The paper also looked at how fast and energy-efficient these simulations were.

  • The CPU Struggle: Most of the "Marble" simulations suffered from load imbalance. Remember the restaurant analogy? As the dust clumped, some computer processors were working overtime while others were doing nothing. This wasted time.
  • The GPU Hero: They tested a code called Idefix on a GPU (a graphics card, like the ones in gaming computers).
    • The Metaphor: If a CPU is a team of 500 accountants doing math one by one, a GPU is a stadium full of 6,000 people doing math simultaneously.
    • Result: The GPU was 2 to 3 times more energy-efficient and scaled up much better. It didn't matter how much the dust clumped; the GPU handled the chaos effortlessly.

5. The "Chaos" Warning

The paper ends with a crucial warning: Don't try to compare the exact path of a single dust grain.
Because this system is chaotic (like the "Butterfly Effect"), if you run the same simulation twice with the exact same starting point, the dust grains will take different paths after just one day.

  • The Takeaway: You can't say "Code A is right and Code B is wrong" because they show different dust paths. You can only compare the statistics: "Did both codes produce a similar amount of high-density clumps overall?" And on that front, they agreed.

Summary

This paper is a massive "stress test" for the tools astronomers use to understand how planets are born.

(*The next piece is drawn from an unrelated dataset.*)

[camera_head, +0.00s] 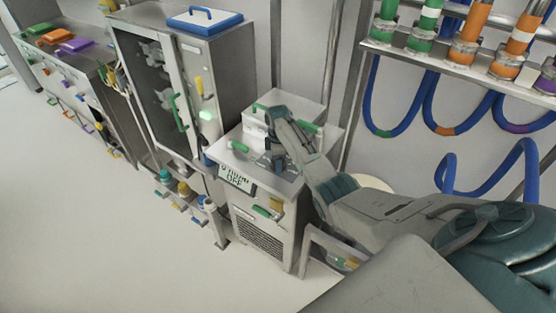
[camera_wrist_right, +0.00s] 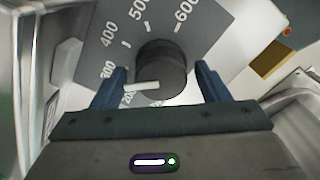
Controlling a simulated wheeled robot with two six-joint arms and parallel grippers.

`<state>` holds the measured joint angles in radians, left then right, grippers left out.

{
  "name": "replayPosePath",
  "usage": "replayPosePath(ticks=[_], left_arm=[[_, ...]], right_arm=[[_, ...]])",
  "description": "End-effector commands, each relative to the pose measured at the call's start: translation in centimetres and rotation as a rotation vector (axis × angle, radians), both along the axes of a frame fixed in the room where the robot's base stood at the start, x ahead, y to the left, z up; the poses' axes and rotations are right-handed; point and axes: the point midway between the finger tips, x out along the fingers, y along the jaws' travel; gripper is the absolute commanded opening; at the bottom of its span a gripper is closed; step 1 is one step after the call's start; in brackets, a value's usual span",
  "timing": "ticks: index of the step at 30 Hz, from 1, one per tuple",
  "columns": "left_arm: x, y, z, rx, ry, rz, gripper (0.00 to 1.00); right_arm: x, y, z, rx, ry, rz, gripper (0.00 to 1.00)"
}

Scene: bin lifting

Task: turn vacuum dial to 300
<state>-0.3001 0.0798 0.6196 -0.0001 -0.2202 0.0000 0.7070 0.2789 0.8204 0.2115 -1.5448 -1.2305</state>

  • Verdict: The Streaming Instability works, and all our computer tools agree on the general outcome.
  • Caveat: If you use the "fluid" method, you need a super-fine grid to get the dense clumps right.
  • Future: To run these simulations efficiently, we need to move away from standard processors and embrace GPUs (graphics cards), which are faster and use less electricity.

It's a bit like realizing that while different chefs might chop vegetables differently, they all agree on the final taste of the soup—provided they use enough ingredients and the right stove!